Aim: Spot each line that carries the word "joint"; copy those lines.

Available records:
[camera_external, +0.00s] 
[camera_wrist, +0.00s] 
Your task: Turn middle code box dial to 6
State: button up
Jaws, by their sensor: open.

---

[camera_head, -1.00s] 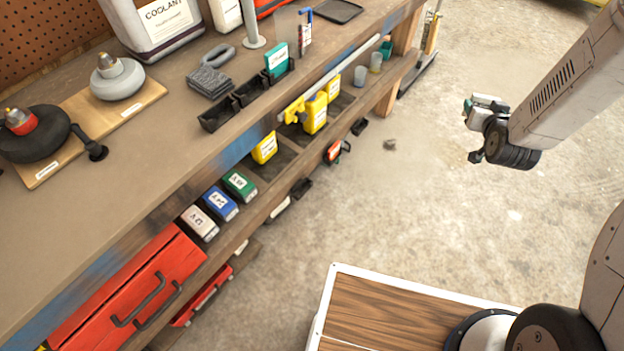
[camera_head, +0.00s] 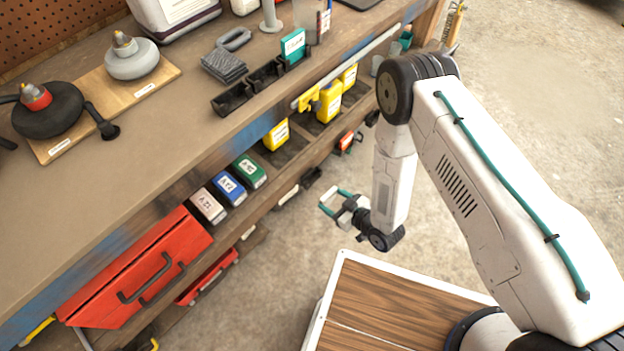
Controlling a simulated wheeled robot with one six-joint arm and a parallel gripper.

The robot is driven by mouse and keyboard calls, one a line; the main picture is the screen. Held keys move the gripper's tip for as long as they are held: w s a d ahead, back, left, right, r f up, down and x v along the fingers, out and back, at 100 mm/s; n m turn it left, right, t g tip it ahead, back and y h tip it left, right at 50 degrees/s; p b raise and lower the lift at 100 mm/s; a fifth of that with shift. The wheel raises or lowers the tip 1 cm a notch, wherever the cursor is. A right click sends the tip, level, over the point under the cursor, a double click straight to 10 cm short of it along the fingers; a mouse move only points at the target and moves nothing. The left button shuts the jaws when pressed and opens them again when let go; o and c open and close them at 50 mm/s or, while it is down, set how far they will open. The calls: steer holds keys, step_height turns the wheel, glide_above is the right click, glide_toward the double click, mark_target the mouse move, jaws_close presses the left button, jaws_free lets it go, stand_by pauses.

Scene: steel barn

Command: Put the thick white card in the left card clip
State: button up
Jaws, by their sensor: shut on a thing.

--

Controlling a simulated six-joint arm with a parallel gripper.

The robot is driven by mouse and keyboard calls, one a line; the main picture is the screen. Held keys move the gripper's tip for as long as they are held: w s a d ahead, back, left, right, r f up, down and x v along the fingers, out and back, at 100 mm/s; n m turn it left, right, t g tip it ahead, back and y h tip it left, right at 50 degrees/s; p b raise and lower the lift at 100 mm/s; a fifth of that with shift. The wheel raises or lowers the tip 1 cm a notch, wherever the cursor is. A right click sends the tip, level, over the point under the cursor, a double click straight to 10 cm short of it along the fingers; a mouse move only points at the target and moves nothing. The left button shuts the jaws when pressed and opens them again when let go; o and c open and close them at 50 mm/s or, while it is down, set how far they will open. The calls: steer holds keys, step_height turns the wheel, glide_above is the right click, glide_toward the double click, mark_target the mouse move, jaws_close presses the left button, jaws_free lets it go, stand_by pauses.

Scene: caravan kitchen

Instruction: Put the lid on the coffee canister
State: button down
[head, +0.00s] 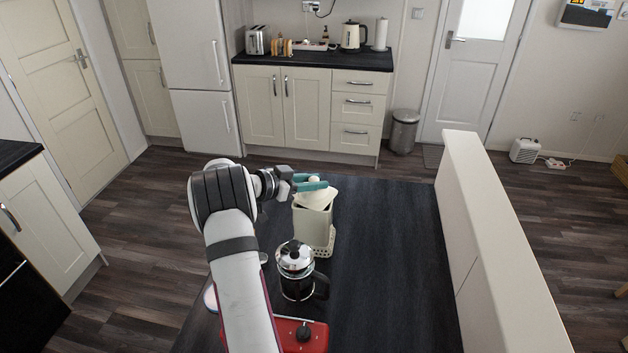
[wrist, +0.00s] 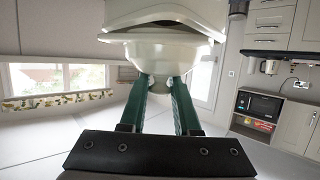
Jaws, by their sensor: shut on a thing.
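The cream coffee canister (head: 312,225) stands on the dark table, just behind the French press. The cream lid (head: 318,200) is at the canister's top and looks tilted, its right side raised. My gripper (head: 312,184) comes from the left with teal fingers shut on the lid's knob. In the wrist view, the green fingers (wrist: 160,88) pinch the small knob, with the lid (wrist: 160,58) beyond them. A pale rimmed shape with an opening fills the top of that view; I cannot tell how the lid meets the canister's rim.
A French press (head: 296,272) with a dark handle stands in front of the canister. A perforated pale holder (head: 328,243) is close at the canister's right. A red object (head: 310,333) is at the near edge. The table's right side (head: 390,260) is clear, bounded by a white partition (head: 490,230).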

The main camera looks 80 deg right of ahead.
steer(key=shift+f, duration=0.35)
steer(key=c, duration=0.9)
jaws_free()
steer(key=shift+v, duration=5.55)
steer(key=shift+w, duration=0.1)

Output of the exercise:
Controlling a simulated wheeled robot with one six-joint arm and a parallel gripper.
Controlling a simulated six-joint arm with a parallel gripper.

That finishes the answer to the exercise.